This book has all the themes that I usually avoid: pathological families, unhappy marriages, numerous children; and yet, I'm so happy to have trusted Franzen's recommendation on this one. That Stead's been allowed to fall into obscurity is truly criminal — she's a writer in complete control, who trusts the readers' judgement and respects their intellect. Her prose is sublime; her ear for dialogue in particular is exceptional – she beats all of the writers I know with the exception of maybe Twain.

It's been several weeks since I finished this book and I'm still thinking about it — or more accurately, still absolutely seething over the steaming pile of garbage that was Sam Pollit, the titular ‘man who loved children'. Despite the fact that Stead's characters are very clearly the products of their specific era — the early 20th century — with lives largely determined by the strict moral order of that time, Sam Pollit is an immediately recognisable archetype of an absolute horror of a man. Transplanted to our day and age he'd be posting selfies with tigers and pictures of himself playing ball with little kids in Africa while ruining some poor girl's life and spending someone else's money. He might sound different now and have slightly updated ideas but he's still undeservedly winning at everything. Stead paints him fairly, letting him spout his hair-raising ideas with complete objectivity on her part, which only intensifies the horror of the reader. He's the type of guy your mother would've warned you about, if only she knew how to spot him.

It's insane that we as a society still not only give a total pass to men like Sam Pollit for the kind of immaturity and shortsightedness that is not at all accepted in women, but that we still actively reward them.
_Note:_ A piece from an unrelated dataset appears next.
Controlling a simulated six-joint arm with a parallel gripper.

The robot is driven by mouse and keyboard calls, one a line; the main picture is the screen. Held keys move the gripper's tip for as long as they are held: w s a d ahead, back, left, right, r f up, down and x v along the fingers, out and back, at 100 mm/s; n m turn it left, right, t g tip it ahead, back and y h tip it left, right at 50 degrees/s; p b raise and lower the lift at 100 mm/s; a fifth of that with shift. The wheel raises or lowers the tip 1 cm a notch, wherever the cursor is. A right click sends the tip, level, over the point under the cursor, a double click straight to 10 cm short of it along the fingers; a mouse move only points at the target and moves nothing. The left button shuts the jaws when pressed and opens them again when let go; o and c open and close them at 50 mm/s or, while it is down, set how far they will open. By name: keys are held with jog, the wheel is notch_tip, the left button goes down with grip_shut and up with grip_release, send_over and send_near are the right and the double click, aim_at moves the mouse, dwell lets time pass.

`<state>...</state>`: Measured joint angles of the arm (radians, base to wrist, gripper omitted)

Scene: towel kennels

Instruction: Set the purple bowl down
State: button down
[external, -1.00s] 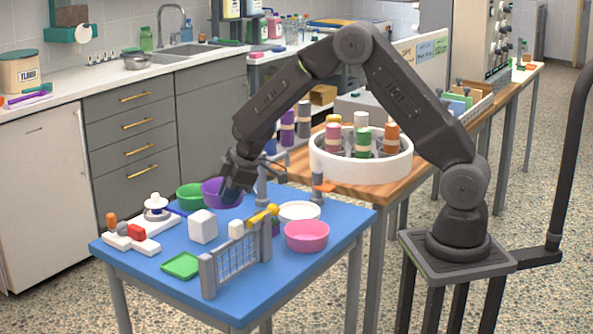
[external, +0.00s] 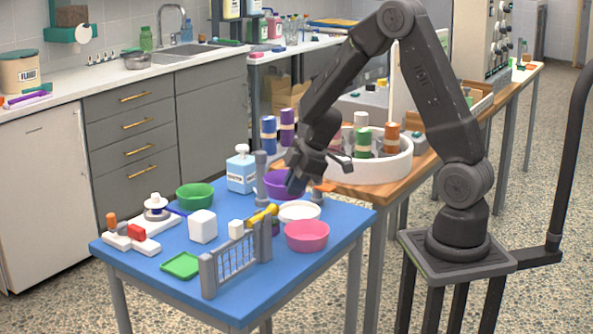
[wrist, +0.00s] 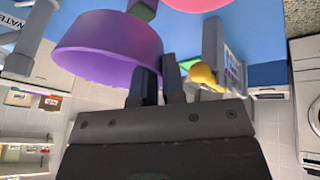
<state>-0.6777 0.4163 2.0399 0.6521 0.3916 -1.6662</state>
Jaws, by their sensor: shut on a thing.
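The purple bowl (external: 278,186) is at the back right part of the blue table, beside the grey post, behind the white dish. It also fills the upper left of the wrist view (wrist: 100,45). My gripper (external: 294,186) is shut on the bowl's rim at its right side. In the wrist view the fingers (wrist: 158,85) reach up to the bowl's edge. I cannot tell whether the bowl's base touches the table.
A white dish (external: 299,211), a pink bowl (external: 307,236) and a grey gate (external: 235,262) with a yellow-handled thing stand in front. A green bowl (external: 195,196) and a blue water bottle (external: 241,171) are to the left. A white round tray (external: 365,169) with bottles stands behind right.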

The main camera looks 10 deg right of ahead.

Sam Pollit is allowed to run Henny's life into complete ruin, and still he emerges from it unscathed, and with no lessons learned. And as hard as it is to sympathise with a woman who repeatedly threatens to murder her own children and who calls them gutter rats, I'm so totally, completely Team Henny. The parts that deal with her intuitive, unspoken truce with Louie are some of the most touching and profound in the entire book — I kept rooting for their sisterhood to prevail.